== Data ==

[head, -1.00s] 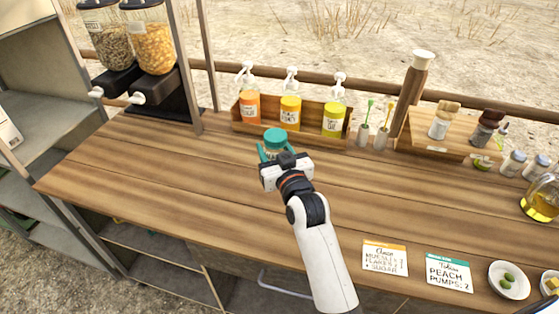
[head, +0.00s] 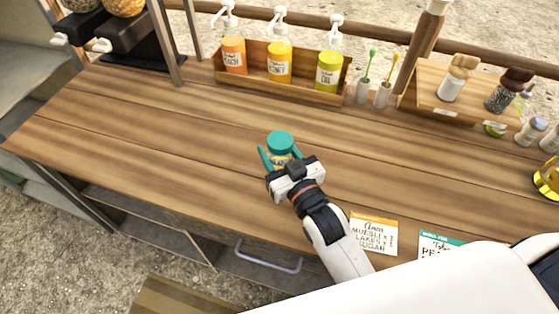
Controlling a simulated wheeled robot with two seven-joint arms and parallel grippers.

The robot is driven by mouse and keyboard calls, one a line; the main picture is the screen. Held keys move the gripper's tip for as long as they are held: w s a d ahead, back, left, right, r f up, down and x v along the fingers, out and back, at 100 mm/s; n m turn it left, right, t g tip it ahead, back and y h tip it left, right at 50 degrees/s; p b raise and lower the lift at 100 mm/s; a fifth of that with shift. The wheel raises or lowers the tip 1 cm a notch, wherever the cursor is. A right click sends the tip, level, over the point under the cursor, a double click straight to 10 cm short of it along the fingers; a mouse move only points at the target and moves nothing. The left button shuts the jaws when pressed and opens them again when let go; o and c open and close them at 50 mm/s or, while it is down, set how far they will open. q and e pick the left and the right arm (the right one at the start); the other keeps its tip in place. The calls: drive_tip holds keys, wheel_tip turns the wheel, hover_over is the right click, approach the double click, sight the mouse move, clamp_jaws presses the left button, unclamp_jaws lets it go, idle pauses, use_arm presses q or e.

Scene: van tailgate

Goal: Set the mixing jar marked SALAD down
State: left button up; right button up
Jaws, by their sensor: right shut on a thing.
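A small jar with a teal lid (head: 280,142) is between the teal fingers of my right gripper (head: 279,160), over the middle of the wooden counter (head: 150,135). The gripper is shut on it from the front side. The jar looks upright. Its label is mostly hidden by the gripper, and I cannot read SALAD on it. I cannot tell whether its base touches the counter or is slightly above it. My left gripper is not in view.
A wooden box (head: 310,92) with three pump bottles stands behind the jar. Two small holders with stirrers (head: 372,92) and a wooden stand with shakers (head: 440,98) are at the back right. An order card (head: 373,234) lies front right. The counter's left is clear.

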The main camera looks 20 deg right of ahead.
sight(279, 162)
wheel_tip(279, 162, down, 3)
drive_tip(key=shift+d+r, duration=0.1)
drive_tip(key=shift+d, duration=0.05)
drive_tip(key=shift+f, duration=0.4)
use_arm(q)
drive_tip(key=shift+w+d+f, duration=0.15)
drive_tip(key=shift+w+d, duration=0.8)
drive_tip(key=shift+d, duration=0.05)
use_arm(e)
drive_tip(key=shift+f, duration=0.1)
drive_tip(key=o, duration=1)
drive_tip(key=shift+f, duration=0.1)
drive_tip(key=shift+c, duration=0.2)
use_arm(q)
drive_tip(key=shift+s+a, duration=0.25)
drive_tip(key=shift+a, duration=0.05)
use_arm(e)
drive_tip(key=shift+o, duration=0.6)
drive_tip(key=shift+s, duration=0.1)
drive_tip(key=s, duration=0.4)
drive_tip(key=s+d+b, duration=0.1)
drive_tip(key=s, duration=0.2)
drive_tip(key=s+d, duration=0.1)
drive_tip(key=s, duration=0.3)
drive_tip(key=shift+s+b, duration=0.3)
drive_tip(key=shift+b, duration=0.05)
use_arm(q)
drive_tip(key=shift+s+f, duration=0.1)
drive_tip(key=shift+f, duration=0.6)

===

> **Problem to work on**
Repeat only the lines from the beginning of the material through the line containing "Controlling a simulated", both ends kept, leaving pictures out.

> **Task solution**
[head, -1.00s] 
[head, +0.00s] 
Controlling a simulated wheeled robot with two seven-joint arms and parallel grippers.

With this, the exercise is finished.